The weirdest things happen in WalMart. Remember this? Today...another example...
I had been standing in line for quite sometime...of course I was. It was Saturday afternoon at WalMart. I finally get to the front...all my groceries loaded on the conveyor belt...and the girl behind me says, "Can I tell you something?"
I give her a quick look over. She's about my age, wearing a T-shirt from a Bare Naked Ladies concert. I liked them back in the day (probably still do). OK, she looked cool enough. What could she possibly have to tell me? I was having a really good hair day. I bet that's it. She wanted to tell me I look like a rock star or something. I say, "Yeah. Sure. Go ahead."
Eagerly awaiting my compliment, I hear this instead, "You really shouldn't buy white bread." What, what? Come again? Did you just tell me I shouldn't buy white bread? I should've told her I was planning to smother it with fatty peanut butter and sugar-filled jelly and feed it to my kids. She went on to explain to me all the scientific reasons why wheat bread is better for you than white bread. What did she expect me to say...Oh really? I've never heard that before. You can have my place in line while I take all my stuff off the conveyor belt and switch out this white bread for wheat and stand in a 40 minute line again. Really?
I calmly told her that I eat whole wheat, but my kids just really prefer white. (Parker is really particular about textures and colors and things...I'm just happy he'll eat something.) She wouldn't drop it. She was seriously attacking me for my choice of bread. I thought it was so bizarre. Why in the world was she so personally affected by my groceries? And of all the things in my cart, why the white bread? She didn't mention the Dino-Nuggets, the fruit snacks, the lemonade, or the bags of tortilla chips for our Cinco de Mayo celebration? None of that was healthy either. Apparently she's on a mission to save the world from white bread.
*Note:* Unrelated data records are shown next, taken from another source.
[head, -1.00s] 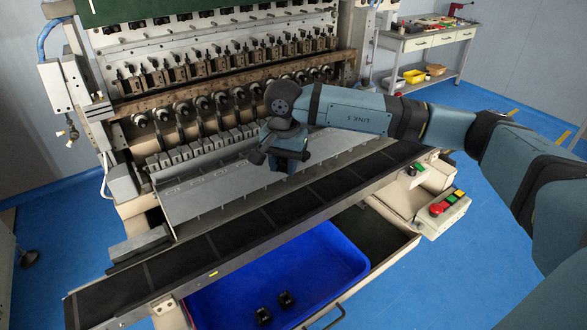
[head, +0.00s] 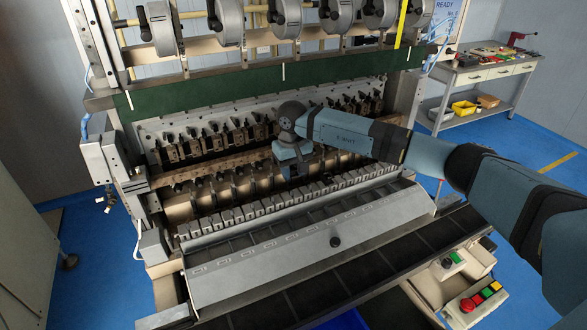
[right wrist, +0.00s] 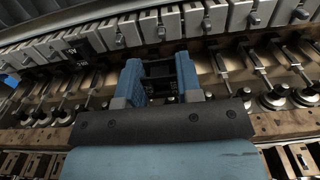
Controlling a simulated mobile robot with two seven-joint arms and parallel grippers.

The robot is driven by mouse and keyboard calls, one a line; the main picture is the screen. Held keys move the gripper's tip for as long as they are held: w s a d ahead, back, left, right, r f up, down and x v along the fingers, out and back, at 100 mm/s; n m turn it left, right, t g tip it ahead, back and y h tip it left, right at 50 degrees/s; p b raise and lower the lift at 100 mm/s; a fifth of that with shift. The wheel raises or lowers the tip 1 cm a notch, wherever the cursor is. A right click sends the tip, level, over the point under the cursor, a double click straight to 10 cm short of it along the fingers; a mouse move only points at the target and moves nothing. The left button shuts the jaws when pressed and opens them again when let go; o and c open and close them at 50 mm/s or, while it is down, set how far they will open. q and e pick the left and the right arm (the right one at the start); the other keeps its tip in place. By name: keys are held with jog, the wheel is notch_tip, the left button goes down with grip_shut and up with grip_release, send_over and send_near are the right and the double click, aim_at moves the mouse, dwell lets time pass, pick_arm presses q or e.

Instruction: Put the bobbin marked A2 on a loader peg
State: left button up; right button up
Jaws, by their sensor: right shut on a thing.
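My right gripper (head: 293,172) is over the row of spindles (head: 238,186) at the middle of the winder, behind the row of grey blocks (head: 262,207). In the right wrist view its two blue fingers (right wrist: 158,78) are shut on a dark bobbin (right wrist: 160,71), mostly hidden between them. No marking on it can be read. The same view shows metal spindles or pegs on both sides and the grey blocks beyond the fingers. Which of these parts are loader pegs I cannot tell. A dark piece with small white marks (right wrist: 79,56) is left of the fingers. My left gripper is not in view.
A long sloping grey cover (head: 300,252) and a dark belt (head: 350,275) run in front of the spindles. A green rail (head: 200,107) with large reels crosses above. A button box (head: 478,303) is at the front right. The blue bin (head: 345,321) barely shows.

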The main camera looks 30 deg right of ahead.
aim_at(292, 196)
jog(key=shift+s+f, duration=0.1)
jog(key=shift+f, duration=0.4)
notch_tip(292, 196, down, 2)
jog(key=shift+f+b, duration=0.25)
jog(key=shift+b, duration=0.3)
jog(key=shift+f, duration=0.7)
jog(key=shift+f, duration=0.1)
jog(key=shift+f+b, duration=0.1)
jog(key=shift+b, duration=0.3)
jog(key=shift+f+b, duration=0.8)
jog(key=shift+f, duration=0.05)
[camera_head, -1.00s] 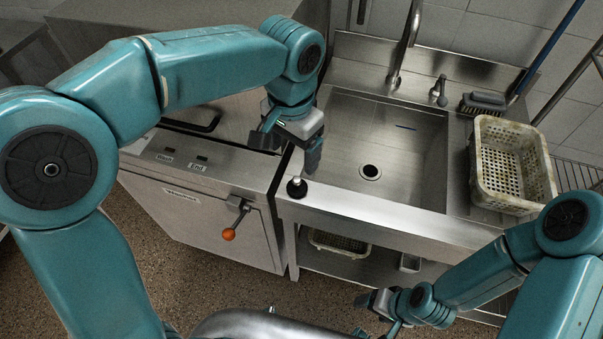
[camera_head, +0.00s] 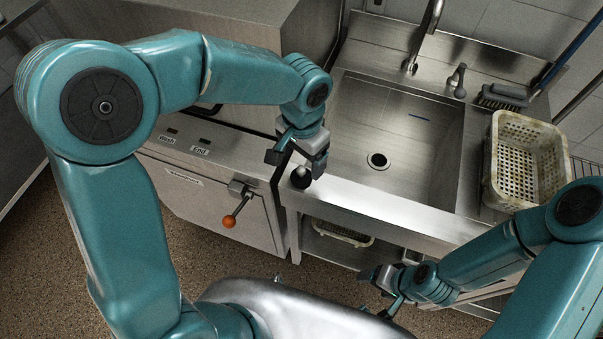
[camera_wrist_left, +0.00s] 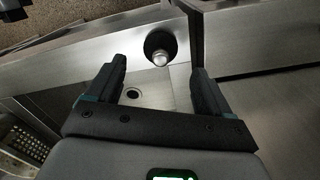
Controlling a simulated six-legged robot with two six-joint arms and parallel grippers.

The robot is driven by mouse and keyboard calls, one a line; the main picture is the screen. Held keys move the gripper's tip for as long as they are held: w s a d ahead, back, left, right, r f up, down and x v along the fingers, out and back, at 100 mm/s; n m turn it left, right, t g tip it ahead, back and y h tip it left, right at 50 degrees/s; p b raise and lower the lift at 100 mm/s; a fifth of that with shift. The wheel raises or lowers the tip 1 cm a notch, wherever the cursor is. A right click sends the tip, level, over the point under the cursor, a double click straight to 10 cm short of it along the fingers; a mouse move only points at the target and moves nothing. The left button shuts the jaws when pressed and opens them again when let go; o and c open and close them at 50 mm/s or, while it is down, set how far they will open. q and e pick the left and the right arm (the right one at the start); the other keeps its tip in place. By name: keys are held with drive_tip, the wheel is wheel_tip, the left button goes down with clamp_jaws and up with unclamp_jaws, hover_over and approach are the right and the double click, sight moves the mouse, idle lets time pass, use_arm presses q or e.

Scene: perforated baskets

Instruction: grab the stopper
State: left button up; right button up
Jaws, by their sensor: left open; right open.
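The stopper (camera_head: 301,177), black with a shiny metal knob, sits on the sink counter's front left corner. My left gripper (camera_head: 296,162) is open just above and behind it, its fingers on either side in the picture. In the left wrist view the stopper (camera_wrist_left: 160,46) lies just beyond the open fingertips (camera_wrist_left: 158,72), centred between them; no contact shows. My right gripper (camera_head: 376,278) is open and empty, low in front of the sink unit, far from the stopper.
The sink basin (camera_head: 400,130) with its drain hole (camera_head: 378,161) is empty. A perforated basket (camera_head: 492,180) stands right of it, near a brush (camera_head: 502,97). The dishwasher's orange-knobbed lever (camera_head: 229,221) is to the left. Another basket (camera_head: 343,233) is on the lower shelf.

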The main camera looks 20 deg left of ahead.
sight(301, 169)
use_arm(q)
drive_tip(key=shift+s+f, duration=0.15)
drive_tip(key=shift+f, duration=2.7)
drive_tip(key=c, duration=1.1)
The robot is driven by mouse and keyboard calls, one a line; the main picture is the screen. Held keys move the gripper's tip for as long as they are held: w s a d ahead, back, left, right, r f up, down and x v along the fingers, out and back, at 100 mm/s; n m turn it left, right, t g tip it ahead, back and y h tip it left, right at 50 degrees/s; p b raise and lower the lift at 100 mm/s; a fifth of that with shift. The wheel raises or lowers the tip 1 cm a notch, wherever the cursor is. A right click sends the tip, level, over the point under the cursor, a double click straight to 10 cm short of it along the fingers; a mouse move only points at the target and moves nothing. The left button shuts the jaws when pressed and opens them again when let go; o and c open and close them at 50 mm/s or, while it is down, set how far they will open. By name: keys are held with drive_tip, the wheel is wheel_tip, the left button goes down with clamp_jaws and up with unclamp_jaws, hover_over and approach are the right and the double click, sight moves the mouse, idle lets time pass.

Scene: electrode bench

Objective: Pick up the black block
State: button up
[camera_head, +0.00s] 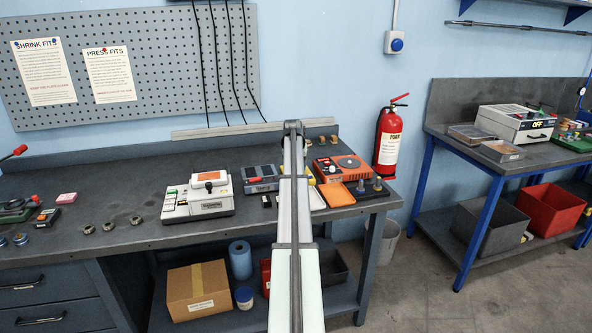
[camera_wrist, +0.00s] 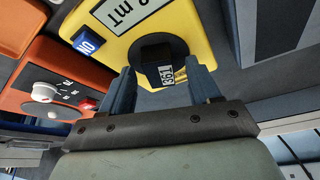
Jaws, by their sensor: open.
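A black block (camera_wrist: 153,50) with a small white printed label shows in the wrist view, against the yellow face of a meter with a display reading in mT (camera_wrist: 115,30). My gripper (camera_wrist: 162,72) is open. Its two blue-grey fingers stand on either side of the block, with the block between their tips. I cannot tell whether either finger touches it. In the head view my arm reaches out over the bench and hides the block and most of the meter.
An orange device with a white knob (camera_wrist: 45,92) is close beside the meter. The bench (camera_head: 120,213) also holds a white instrument (camera_head: 199,198), an orange unit (camera_head: 342,167) and small metal posts (camera_head: 377,184). A red extinguisher (camera_head: 389,140) stands beyond its right end.

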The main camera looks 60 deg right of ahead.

It was time for me to pay and she hadn't dropped it yet. I finally said, "We all do things we shouldn't sometimes." I paid for my loot and left. As I was walking away, I hear her ask the checker to double bag her stuff. I wanted to go back and tell her she really shouldn't use extra plastic bags...and explain to her why they're not good for the environment. But even with her double bags, I still used more than she did.
As if this story needs to get better...I always carry my groceries in and set the bags on my kitchen floor as I put them away. I was telling Spencer about my eventful checkout without paying attention to my dog. He had his nose in a grocery bag and had torn in to none other than the white bread.